> **EXERCISE GOAL**
Retype all of the data exactly as given.

> **STORED ROWS**
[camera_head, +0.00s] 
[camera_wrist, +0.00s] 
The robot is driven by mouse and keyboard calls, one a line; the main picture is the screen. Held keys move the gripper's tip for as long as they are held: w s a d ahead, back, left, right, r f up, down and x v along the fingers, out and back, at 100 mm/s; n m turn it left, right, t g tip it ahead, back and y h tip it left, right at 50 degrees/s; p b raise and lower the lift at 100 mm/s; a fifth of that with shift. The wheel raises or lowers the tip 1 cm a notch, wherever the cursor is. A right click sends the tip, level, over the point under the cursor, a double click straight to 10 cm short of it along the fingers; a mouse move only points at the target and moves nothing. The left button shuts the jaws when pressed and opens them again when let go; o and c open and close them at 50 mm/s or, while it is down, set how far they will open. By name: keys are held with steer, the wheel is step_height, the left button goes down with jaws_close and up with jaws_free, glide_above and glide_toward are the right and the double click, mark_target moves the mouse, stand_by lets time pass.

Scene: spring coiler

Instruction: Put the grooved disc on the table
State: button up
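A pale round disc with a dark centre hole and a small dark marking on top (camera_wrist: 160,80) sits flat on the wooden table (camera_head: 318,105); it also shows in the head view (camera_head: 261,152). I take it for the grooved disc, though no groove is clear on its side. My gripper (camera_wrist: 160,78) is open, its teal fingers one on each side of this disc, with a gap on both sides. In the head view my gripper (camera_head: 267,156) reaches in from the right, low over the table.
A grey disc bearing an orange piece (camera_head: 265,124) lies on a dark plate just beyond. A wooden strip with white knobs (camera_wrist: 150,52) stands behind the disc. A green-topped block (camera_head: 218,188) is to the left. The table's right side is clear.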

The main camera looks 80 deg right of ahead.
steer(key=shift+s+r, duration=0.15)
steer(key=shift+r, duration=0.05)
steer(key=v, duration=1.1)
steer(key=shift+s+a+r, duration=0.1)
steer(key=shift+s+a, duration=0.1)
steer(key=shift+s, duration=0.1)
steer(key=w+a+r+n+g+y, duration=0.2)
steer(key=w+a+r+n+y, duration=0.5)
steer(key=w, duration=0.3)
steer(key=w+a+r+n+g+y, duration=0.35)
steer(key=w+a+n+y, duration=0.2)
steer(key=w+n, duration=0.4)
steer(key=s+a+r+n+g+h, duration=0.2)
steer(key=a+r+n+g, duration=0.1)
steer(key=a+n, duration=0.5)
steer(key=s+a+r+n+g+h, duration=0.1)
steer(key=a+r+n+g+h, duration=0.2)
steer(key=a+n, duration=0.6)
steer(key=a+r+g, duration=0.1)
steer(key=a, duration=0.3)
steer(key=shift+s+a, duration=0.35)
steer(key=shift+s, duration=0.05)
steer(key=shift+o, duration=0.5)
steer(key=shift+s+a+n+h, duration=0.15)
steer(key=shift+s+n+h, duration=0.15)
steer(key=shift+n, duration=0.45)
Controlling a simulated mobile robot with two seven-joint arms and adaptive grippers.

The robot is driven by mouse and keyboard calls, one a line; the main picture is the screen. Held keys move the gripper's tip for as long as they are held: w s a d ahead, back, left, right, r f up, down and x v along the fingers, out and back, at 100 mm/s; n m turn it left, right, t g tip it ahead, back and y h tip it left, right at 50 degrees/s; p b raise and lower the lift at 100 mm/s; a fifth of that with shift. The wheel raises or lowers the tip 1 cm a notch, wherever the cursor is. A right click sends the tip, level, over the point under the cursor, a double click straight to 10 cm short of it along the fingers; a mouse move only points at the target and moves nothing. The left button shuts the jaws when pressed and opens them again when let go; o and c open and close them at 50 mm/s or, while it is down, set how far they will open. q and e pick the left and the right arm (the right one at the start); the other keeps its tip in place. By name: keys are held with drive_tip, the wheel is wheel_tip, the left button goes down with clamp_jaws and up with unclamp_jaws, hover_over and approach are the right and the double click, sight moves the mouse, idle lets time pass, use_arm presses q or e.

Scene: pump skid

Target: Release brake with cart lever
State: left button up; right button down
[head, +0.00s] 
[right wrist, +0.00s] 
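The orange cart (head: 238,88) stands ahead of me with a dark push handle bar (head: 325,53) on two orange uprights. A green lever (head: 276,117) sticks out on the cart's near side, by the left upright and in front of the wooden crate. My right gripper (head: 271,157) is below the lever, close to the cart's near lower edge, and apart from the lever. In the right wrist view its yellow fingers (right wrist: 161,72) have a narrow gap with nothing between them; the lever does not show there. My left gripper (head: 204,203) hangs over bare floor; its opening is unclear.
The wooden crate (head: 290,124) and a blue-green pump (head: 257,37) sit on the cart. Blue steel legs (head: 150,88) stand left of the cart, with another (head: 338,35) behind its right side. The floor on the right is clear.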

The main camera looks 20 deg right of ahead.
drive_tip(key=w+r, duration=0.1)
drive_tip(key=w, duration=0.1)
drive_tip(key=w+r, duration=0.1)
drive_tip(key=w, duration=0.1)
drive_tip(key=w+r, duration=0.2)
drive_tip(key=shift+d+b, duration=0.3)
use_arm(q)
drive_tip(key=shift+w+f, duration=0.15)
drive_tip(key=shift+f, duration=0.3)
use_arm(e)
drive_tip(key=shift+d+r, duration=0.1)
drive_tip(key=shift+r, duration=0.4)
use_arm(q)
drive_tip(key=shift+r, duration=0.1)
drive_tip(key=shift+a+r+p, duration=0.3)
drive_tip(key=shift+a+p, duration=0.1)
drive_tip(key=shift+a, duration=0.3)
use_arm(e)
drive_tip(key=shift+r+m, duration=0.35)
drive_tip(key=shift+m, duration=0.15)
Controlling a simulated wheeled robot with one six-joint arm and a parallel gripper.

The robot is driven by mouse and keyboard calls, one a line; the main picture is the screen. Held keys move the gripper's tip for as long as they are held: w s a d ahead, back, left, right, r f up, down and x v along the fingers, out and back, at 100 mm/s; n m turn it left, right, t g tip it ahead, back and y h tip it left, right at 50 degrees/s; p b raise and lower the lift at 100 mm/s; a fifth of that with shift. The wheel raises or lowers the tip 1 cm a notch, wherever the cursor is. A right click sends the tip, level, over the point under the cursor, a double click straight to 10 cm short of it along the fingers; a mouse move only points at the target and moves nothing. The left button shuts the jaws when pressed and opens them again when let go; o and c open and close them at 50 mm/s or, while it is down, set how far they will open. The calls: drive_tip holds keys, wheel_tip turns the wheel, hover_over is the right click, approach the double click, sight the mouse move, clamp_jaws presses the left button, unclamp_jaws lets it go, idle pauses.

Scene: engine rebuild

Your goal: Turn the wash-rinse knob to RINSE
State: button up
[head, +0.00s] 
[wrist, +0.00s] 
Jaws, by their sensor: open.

> **FULL OUTPUT**
[camera_head, +0.00s] 
[camera_wrist, +0.00s] 
The robot is driven by mouse and keyboard calls, one a line; the main picture is the screen. Held keys move the gripper's tip for as long as they are held: w s a d ahead, back, left, right, r f up, down and x v along the fingers, out and back, at 100 mm/s; n m turn it left, right, t g tip it ahead, back and y h tip it left, right at 50 degrees/s; p b raise and lower the lift at 100 mm/s; a fifth of that with shift. The wheel raises or lowers the tip 1 cm a notch, wherever the cursor is. A right click sends the tip, level, over the point under the cursor, a double click straight to 10 cm short of it along the fingers; a mouse move only points at the target and moves nothing. The left button shuts the jaws when pressed and opens them again when let go; o and c open and close them at 50 mm/s or, while it is down, set how far they will open. By name: keys are held with steer, the wheel is step_height, the left button goes down with jaws_close and up with jaws_free, glide_above and glide_toward are the right and the double click, mark_target moves the mouse, stand_by lets time pass.

Scene: spring coiler

Instruction: Put the grooved disc on the table
State: button up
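A pale round disc with a dark centre hole and a small dark marking on top (camera_wrist: 160,80) sits flat on the wooden table (camera_head: 318,105); it also shows in the head view (camera_head: 261,152). I take it for the grooved disc, though no groove is clear on its side. My gripper (camera_wrist: 160,78) is open, its teal fingers one on each side of this disc, with a gap on both sides. In the head view my gripper (camera_head: 267,156) reaches in from the right, low over the table.
A grey disc bearing an orange piece (camera_head: 265,124) lies on a dark plate just beyond. A wooden strip with white knobs (camera_wrist: 150,52) stands behind the disc. A green-topped block (camera_head: 218,188) is to the left. The table's right side is clear.

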The main camera looks 80 deg right of ahead.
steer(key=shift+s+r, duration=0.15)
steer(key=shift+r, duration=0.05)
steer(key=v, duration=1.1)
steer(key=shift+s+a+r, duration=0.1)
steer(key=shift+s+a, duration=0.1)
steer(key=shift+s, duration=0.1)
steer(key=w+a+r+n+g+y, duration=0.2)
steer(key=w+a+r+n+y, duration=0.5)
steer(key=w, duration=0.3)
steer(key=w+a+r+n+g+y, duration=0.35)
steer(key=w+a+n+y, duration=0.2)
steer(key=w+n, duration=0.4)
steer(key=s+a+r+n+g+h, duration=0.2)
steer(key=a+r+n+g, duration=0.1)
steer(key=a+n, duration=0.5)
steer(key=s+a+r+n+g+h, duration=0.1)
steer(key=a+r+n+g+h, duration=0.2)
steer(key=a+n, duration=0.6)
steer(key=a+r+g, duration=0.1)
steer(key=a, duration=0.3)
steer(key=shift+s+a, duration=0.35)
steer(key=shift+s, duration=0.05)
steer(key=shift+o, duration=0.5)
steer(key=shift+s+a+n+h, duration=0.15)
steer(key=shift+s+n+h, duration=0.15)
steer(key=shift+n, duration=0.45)
Controlling a simulated mobile robot with two seven-joint arms and adaptive grippers.

The robot is driven by mouse and keyboard calls, one a line; the main picture is the screen. Held keys move the gripper's tip for as long as they are held: w s a d ahead, back, left, right, r f up, down and x v along the fingers, out and back, at 100 mm/s; n m turn it left, right, t g tip it ahead, back and y h tip it left, right at 50 degrees/s; p b raise and lower the lift at 100 mm/s; a fifth of that with shift. The wheel raises or lowers the tip 1 cm a notch, wherever the cursor is. A right click sends the tip, level, over the point under the cursor, a double click straight to 10 cm short of it along the fingers; a mouse move only points at the target and moves nothing. The left button shuts the jaws when pressed and opens them again when let go; o and c open and close them at 50 mm/s or, while it is down, set how far they will open. q and e pick the left and the right arm (the right one at the start); the other keeps its tip in place. By name: keys are held with drive_tip, the wheel is wheel_tip, the left button goes down with clamp_jaws and up with unclamp_jaws, hover_over and approach are the right and the double click, sight moves the mouse, idle lets time pass, use_arm presses q or e.

Scene: pump skid

Target: Release brake with cart lever
State: left button up; right button down
[head, +0.00s] 
[right wrist, +0.00s] 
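The orange cart (head: 238,88) stands ahead of me with a dark push handle bar (head: 325,53) on two orange uprights. A green lever (head: 276,117) sticks out on the cart's near side, by the left upright and in front of the wooden crate. My right gripper (head: 271,157) is below the lever, close to the cart's near lower edge, and apart from the lever. In the right wrist view its yellow fingers (right wrist: 161,72) have a narrow gap with nothing between them; the lever does not show there. My left gripper (head: 204,203) hangs over bare floor; its opening is unclear.
The wooden crate (head: 290,124) and a blue-green pump (head: 257,37) sit on the cart. Blue steel legs (head: 150,88) stand left of the cart, with another (head: 338,35) behind its right side. The floor on the right is clear.

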The main camera looks 20 deg right of ahead.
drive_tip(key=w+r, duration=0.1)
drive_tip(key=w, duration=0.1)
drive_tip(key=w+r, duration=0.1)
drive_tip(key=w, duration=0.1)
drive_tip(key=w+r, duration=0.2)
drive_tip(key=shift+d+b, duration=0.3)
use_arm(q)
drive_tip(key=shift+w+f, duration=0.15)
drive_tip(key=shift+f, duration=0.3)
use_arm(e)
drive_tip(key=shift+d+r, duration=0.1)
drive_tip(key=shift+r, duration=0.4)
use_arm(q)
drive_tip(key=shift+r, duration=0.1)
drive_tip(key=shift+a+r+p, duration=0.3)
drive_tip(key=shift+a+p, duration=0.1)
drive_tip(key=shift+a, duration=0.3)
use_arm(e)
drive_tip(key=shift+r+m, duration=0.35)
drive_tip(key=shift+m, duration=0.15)
Controlling a simulated wheeled robot with one six-joint arm and a parallel gripper.

The robot is driven by mouse and keyboard calls, one a line; the main picture is the screen. Held keys move the gripper's tip for as long as they are held: w s a d ahead, back, left, right, r f up, down and x v along the fingers, out and back, at 100 mm/s; n m turn it left, right, t g tip it ahead, back and y h tip it left, right at 50 degrees/s; p b raise and lower the lift at 100 mm/s; a fifth of that with shift. The wheel raises or lowers the tip 1 cm a notch, wherever the cursor is. A right click sends the tip, level, over the point under the cursor, a double click straight to 10 cm short of it along the fingers; a mouse move only points at the target and moves nothing. The left button shuts the jaws when pressed and opens them again when let go; o and c open and close them at 50 mm/s or, while it is down, set how far they will open. The calls: drive_tip holds keys, wheel_tip turns the wheel, hover_over is the right click, approach the double click, sight the mouse move, clamp_jaws presses the left button, unclamp_jaws lets it go, idle pauses.

Scene: engine rebuild

Your goal: Turn the wash-rinse knob to RINSE
State: button up
[head, +0.00s] 
[wrist, +0.00s] 
Jaws, by their sensor: open.

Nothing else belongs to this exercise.